Answer with one number: how many lines have "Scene".

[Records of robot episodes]

Begin

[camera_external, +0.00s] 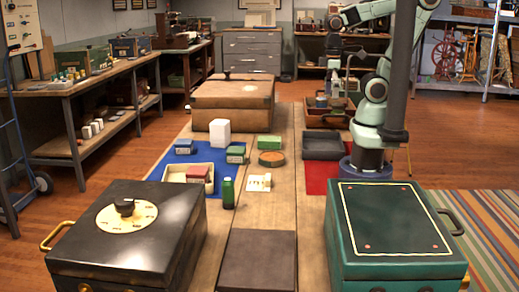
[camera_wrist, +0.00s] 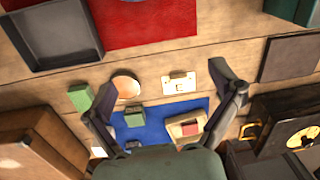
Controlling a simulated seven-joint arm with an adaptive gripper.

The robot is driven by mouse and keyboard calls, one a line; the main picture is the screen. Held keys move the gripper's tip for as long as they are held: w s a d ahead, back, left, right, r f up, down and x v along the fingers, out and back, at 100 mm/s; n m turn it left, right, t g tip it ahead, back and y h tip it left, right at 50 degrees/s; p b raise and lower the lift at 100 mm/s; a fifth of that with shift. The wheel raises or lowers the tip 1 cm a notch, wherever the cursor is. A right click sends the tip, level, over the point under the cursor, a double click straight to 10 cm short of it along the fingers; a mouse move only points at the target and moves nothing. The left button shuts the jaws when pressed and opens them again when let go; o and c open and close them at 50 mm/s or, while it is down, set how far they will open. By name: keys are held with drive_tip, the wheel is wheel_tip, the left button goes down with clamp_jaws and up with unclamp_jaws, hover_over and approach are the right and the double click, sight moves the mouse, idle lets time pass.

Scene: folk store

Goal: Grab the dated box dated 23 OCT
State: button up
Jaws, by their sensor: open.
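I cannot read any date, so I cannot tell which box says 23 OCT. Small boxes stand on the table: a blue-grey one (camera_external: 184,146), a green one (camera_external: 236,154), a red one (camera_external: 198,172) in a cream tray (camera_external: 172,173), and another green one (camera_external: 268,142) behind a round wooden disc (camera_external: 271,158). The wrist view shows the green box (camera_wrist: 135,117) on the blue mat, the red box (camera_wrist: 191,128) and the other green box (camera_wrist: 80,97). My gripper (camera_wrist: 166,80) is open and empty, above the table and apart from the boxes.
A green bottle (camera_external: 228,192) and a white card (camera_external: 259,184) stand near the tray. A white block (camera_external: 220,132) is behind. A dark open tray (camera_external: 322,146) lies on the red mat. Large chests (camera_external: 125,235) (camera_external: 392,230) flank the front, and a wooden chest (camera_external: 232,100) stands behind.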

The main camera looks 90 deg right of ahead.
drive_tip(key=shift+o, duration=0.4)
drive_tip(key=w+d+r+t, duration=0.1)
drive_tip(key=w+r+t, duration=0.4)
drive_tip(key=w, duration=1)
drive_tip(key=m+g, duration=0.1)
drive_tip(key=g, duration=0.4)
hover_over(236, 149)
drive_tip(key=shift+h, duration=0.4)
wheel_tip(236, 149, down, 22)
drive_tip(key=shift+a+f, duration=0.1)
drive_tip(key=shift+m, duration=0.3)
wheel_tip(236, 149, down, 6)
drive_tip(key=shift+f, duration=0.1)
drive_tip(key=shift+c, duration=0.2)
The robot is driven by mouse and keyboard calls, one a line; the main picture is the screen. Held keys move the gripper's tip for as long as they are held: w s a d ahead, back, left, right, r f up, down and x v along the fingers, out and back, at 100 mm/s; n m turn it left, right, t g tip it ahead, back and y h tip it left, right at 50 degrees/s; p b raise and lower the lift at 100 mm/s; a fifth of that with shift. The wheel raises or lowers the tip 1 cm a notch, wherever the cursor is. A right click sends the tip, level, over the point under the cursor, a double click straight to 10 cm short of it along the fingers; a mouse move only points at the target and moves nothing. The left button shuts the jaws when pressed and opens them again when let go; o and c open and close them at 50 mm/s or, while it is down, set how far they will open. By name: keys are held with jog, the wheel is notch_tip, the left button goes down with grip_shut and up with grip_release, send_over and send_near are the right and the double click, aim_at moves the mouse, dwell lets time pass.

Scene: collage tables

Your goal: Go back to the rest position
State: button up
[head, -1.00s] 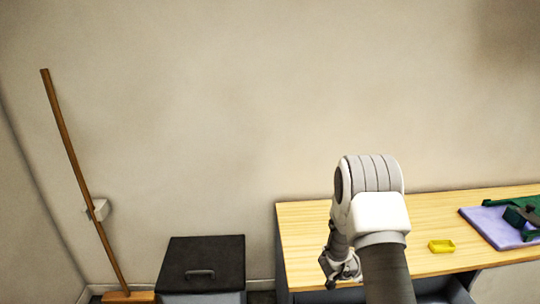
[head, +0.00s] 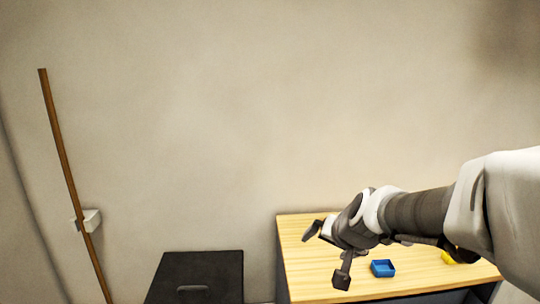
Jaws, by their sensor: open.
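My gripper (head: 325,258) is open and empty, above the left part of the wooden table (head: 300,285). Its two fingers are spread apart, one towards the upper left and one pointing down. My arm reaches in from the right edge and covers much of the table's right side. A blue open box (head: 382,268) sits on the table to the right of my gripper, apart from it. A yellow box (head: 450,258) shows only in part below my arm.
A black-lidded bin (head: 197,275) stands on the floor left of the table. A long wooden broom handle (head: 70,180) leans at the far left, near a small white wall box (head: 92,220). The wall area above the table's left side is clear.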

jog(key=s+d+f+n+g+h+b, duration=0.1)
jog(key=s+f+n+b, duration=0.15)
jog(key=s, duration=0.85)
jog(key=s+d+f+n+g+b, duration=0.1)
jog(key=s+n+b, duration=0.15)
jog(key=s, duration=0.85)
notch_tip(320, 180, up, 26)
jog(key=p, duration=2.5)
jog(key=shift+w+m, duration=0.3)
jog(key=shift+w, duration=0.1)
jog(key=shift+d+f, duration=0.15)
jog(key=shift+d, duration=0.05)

End

• Full output: 2